Yazmak zor geliyordu.
"Veda Yazısı" şöyleydi:
"Şaka maka, bir yıl daha geçti; ayıptır söylemesi, elden geldiğince, yaşamakta olduklarımızı, yakın tarihimizin penceresinden bakarak değerlendirmeye, gerektiğinde tartışmaya çalıştık.
Anlayana sivrisinek saz, anlamayana davul zurna az.
Bu münasebetle, bir süre için izninizi rica ediyorum, siz de halkımızın o güzel tabiriyle, kulağınızı dinleyin."

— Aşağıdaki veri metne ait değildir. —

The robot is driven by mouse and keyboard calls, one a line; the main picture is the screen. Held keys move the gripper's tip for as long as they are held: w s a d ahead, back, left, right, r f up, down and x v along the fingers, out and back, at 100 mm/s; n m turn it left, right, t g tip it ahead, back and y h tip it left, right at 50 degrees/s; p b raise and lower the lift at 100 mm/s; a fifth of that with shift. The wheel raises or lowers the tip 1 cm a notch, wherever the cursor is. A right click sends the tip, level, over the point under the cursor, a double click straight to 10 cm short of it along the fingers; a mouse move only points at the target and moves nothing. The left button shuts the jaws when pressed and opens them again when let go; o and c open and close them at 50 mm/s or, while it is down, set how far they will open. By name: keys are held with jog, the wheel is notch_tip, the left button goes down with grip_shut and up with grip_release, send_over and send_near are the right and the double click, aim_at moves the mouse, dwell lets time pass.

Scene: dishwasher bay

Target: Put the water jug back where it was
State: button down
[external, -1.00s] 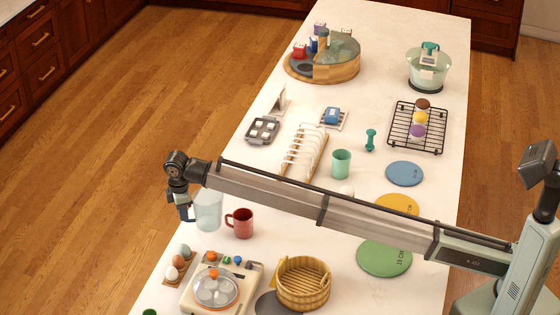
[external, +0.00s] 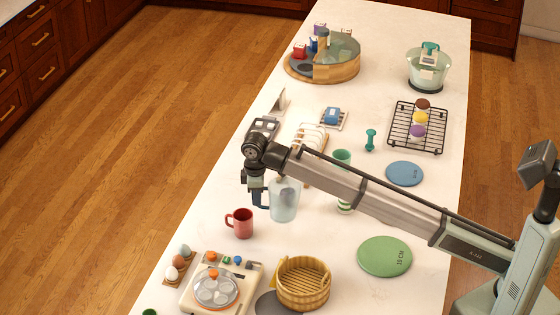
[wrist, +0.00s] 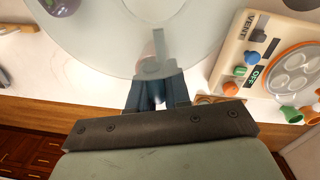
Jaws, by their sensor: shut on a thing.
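The water jug (external: 284,202) is a clear, pale, translucent vessel. In the external view it hangs upright at my gripper (external: 259,198), to the right of the fingers, beyond the red mug. Whether its base touches the counter I cannot tell. In the wrist view my gripper (wrist: 158,92) is shut on the jug's handle, and the jug's round pale body (wrist: 110,40) fills the upper left. The red mug (external: 240,223) stands on the counter just in front of the jug and to its left.
A toast rack (external: 312,140) and green cup (external: 342,157) stand behind my arm, partly hidden. A cooktop toy (external: 250,277), eggs (external: 172,273), a basket (external: 303,284) and a green disc (external: 384,257) are at the front. Bare counter (external: 310,235) lies right of the mug.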

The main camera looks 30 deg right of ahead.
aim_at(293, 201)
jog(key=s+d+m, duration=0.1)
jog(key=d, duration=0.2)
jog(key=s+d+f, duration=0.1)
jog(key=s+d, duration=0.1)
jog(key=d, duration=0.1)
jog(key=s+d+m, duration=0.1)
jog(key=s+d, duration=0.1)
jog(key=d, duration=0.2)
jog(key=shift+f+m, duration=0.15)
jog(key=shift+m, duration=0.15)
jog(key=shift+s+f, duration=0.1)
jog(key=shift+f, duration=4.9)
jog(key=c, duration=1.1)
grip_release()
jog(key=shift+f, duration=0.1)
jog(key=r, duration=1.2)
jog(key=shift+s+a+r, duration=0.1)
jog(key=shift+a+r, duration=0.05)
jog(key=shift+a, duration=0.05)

Ve, Attilâ İlhan aramızdan böyle diyerek ayrıldı.
***
Sadri Alışık-Çolpan İlhan
çiftinin tiyatrocu oğlu Kerem Alışık, çıkardığı 'Öyle Sever Gibi Bakma Bana Alışık Değilim' adlı şiir kitabında dayısı Atillâ İlhan'ın son gecesini anlatır:
"Dayımı kaybettiğimiz gece kimseye haber vermedik.

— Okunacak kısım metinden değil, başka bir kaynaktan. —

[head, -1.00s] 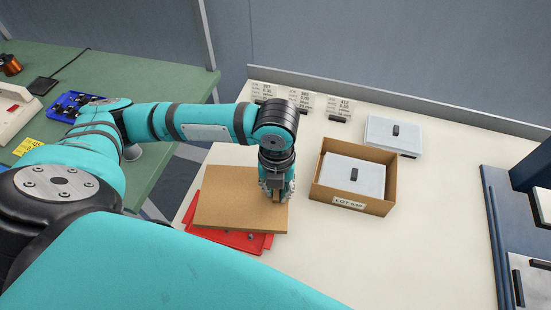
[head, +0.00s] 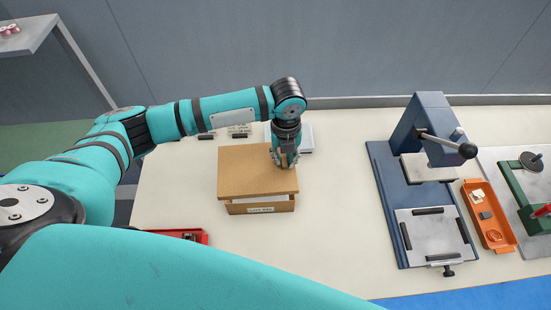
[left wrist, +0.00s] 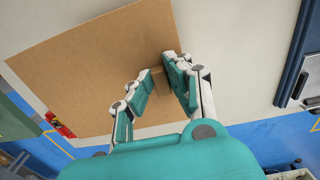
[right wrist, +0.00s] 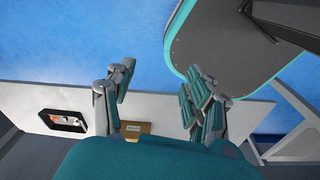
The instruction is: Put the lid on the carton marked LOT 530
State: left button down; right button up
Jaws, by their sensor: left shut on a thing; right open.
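The brown lid (head: 245,170) is held level over the carton (head: 283,206), covering most of its opening from above. A light gap shows between the lid's front edge and the carton's front wall, so the lid looks raised. The carton's label (head: 260,210) faces front and is small to read here. My left gripper (head: 285,160) is shut on the lid's small block handle (left wrist: 158,78), near the lid's right side. The carton's inside is mostly hidden.
A light grey box (head: 307,138) lies behind the carton, partly hidden by my gripper. A red tray (head: 190,235) is at the front left. A blue press (head: 385,200) and an orange tray (head: 493,235) stand right. Table between carton and press is clear.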

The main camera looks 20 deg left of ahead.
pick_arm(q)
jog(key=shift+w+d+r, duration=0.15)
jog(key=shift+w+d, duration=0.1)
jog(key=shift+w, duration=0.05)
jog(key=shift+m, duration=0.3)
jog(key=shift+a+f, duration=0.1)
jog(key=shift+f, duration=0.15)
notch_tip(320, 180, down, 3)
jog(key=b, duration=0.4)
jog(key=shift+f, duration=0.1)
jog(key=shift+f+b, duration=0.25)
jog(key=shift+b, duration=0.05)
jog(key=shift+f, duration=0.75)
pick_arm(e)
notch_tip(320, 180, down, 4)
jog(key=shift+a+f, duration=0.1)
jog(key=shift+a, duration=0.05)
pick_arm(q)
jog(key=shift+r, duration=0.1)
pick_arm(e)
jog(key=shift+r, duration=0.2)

O geceyi kimse olmadan onunla birlikte geçirmek istedik.
Arşivlerde ölüm günü 11 Ekim görünüyor ama 10 Ekim'de kaybettik dayımı.
O acıyı aile olarak yaşayalım istedim ve 'Bir Gece Yarısı' şiirini yazdım."
***
Bazı insanlar ölümsüzdür…
Bazı insanların kendileri gökyüzüdür ve
memlekettir…
“Yalnız Şövalye” gibi!..
Bugün, 13 yıl olmuş
yitireli Kaptan’ı…
“941’de İzmir”deki “İzmir şehrinin ışıkları yanıyor
çıktı şair namzedi
Attilâ İlhan çıktı yelken gibi sokaktan banyolar’a doğru şöyle uzanıyor” dizeleri ile;
anısına özlem ve saygı ile!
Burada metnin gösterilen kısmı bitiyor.